The two most common isotopes of oxygen are oxygen 16 and oxygen 18, with either 8 or 10 neutrons, respectively. Both forms are found in water molecules, but oxygen 16 is far more common. Because oxygen 16 has fewer neutrons in its nucleus than oxygen 18, an oxygen-16 water molecule is lighter than an oxygen-18 water molecule. This difference causes oxygen-16 water molecules to evaporate at a faster rate than oxygen-18 water molecules. This oxygen-16-rich water vapor condenses to form raindrops or snowflakes. The snowflakes may then accumulate to make ice sheets rich in oxygen 16. Thus, when the climate is warmer (and evaporation rates become higher) ice becomes richer in oxygen 16. If a layer in an ice core contains a relatively high proportion of oxygen 16, scientists can generally infer that the layer is composed of ice that formed during a warm period.
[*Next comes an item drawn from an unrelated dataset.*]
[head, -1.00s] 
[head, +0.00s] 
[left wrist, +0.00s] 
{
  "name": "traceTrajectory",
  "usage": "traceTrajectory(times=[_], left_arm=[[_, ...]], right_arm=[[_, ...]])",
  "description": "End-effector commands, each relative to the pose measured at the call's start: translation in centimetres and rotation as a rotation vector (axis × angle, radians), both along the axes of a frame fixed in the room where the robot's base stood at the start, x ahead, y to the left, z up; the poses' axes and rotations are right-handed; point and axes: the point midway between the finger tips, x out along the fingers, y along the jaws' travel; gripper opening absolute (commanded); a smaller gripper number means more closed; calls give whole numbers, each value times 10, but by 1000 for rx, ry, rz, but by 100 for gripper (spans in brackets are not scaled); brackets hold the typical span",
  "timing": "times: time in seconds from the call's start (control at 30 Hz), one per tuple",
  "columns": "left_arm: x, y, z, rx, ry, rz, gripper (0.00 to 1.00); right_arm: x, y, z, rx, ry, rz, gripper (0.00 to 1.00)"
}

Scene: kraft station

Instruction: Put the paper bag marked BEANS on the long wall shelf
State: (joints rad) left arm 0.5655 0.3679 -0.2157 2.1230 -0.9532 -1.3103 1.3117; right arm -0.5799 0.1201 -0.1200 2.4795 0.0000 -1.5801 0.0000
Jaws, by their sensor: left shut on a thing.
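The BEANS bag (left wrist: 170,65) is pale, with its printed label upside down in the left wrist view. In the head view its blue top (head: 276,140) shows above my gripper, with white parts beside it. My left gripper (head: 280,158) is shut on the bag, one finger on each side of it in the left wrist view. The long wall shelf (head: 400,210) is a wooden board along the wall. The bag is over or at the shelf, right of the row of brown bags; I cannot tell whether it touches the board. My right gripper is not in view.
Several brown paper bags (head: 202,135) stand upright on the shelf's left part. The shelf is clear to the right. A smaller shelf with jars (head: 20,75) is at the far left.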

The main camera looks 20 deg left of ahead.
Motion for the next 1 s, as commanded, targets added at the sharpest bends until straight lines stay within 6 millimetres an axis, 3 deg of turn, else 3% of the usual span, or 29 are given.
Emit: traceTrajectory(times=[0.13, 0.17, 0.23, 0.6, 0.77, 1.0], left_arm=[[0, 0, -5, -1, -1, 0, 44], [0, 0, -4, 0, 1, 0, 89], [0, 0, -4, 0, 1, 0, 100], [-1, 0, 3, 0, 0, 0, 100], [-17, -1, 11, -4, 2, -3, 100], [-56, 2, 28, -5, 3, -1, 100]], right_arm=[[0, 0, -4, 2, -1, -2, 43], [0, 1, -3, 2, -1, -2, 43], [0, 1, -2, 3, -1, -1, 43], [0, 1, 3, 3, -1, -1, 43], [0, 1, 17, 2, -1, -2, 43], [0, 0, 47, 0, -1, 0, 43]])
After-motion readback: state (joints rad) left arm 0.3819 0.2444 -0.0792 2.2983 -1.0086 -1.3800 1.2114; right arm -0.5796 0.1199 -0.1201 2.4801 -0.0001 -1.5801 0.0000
After determining the relative proportions of oxygen isotopes in a layer of ice, paleoclimatologists use mathematical formulas to calculate the air temperature in that area when the ice formed. Applying this formula to the isotope record in ice cores indicates that during the Last Glacial Maximum (the farthest advance of the icecaps), about 22,000 years ago, northern Greenland was about 17 °C (30 °F) colder than it is today. Ice-core data from a glacier in the mountains of Peru indicate that temperatures in that area were about 11 °C (20 °F) lower at that time than they are now.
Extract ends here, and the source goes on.